# Aim of the exercise:
Identify the lines that contain the string "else", then copy each of them.

# Records for the exercise:
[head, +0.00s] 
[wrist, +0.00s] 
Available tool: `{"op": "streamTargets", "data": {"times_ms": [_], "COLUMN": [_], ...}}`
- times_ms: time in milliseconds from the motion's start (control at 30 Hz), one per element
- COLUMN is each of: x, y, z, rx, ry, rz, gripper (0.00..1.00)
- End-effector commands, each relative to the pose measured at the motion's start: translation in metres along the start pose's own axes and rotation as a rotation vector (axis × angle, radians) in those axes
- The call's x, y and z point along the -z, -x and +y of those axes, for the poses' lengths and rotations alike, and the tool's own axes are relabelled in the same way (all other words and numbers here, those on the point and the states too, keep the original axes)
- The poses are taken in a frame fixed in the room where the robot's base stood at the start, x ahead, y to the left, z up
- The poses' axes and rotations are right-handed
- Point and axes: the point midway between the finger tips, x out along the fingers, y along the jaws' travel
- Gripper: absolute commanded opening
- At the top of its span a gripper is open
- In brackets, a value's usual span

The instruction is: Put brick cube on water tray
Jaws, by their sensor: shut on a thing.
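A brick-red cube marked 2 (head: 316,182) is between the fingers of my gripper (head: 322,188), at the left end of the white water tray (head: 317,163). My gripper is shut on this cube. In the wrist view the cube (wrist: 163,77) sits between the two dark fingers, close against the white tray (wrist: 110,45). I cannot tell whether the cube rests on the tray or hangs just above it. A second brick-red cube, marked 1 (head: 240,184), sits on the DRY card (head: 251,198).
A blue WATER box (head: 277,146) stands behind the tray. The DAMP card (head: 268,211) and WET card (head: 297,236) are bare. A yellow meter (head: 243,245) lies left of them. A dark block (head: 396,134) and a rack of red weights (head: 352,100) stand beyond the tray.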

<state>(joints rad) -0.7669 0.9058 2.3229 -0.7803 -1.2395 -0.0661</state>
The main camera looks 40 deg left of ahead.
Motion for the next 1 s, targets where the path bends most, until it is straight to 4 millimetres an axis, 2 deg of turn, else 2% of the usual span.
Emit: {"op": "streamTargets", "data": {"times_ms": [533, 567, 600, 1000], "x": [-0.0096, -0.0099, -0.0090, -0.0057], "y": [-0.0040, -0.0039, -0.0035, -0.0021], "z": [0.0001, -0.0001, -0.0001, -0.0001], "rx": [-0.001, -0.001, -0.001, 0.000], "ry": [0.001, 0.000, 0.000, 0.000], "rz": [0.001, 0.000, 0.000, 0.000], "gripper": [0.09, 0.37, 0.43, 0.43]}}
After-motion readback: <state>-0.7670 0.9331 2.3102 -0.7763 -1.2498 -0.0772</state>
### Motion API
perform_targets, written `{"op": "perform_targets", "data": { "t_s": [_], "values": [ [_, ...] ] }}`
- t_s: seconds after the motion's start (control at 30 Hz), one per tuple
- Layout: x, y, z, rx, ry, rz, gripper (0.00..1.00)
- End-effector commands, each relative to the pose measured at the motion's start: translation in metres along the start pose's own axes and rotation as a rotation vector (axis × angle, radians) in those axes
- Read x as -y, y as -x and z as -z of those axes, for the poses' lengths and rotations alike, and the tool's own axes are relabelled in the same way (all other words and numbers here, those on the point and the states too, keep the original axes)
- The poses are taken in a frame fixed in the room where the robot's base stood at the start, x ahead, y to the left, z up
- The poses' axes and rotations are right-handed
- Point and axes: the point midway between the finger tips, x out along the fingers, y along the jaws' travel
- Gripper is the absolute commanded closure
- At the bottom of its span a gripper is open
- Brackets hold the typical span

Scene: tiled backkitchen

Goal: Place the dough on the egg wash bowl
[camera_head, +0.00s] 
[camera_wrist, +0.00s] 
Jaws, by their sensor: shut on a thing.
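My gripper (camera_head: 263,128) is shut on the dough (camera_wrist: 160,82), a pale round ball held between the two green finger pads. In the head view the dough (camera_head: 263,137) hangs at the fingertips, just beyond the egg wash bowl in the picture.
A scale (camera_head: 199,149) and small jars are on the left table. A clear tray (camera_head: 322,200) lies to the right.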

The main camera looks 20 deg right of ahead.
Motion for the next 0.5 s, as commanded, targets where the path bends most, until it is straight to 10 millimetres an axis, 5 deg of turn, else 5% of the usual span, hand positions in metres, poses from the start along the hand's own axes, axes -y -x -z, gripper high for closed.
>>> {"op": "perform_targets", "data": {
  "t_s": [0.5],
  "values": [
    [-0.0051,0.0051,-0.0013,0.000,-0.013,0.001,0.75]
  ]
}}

# Output for this exercise:
Motion for the next 1 s, targets where the path bends most, until it is straight to 4 millimetres an axis, 2 deg of turn, else 2% of the usual span.
Motion for the next 0.5 s, as commanded, targets where the path bends most, until it is straight to 10 millimetres an axis, 5 deg of turn, else 5% of the usual span, hand positions in metres, poses from the start along the hand's own axes, axes -y -x -z, gripper high for closed.

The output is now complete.